Once this process has been taken a care plan with care support solutions will be provided. The assessment will help provide guidance so is worth completing even if care has to be paid for.
“What kind of support is available?”
There are a number of services someone could be entitled to, to meet a specific persons individual needs. Many of these are means-tested but could mean someone is eligible for home carers or a personal assistant. Services to help someone continue to live at home include:
- Getting in and out of bed
- Bathing and washing
- Preparing meals
- Fitting equipment and adaptations to your home, such as stair lifts and bath seats
- Going to a day centre
“Will they have to pay for care services at home?”
Likely. Most local councils will charge for the services they provide at someone’s home. Some place an upper weekly limit on the amount they have to pay.
The local council will first need to work out how much an individual can afford to pay and ensure they are left with a reasonable level of income.
“Where should we look for help if we’re arranging care ourselves?”
The UK Home Care Association can give you details of home care providers that follow its code of practice.
There are some private agencies that help with things such as, cleaning, shopping and personal care. These agencies must be registered with the Care Quality Commission. Local adult social services department should be able to provide you with details of approved agencies.

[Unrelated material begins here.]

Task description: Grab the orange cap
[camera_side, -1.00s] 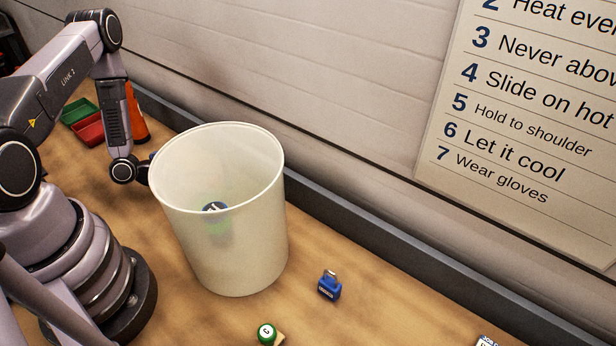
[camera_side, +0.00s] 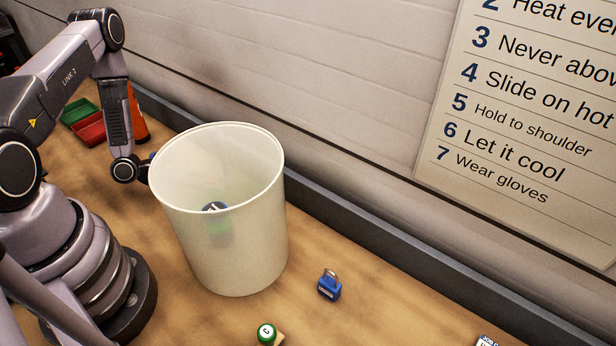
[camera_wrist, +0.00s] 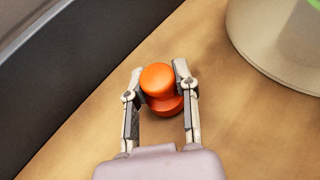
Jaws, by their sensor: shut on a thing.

Asking friends or relatives for recommendations can also be a reliable source.
Employing a Carer
If you are considering employing a care worker directly, a contract of employment will need to be drawn up. This is so both parties understand clearly what is expected as well as being aware of financial considerations such as National Insurance contributions.
Following new pension rules you may now be legally obliged to contribute towards a pension for the carer.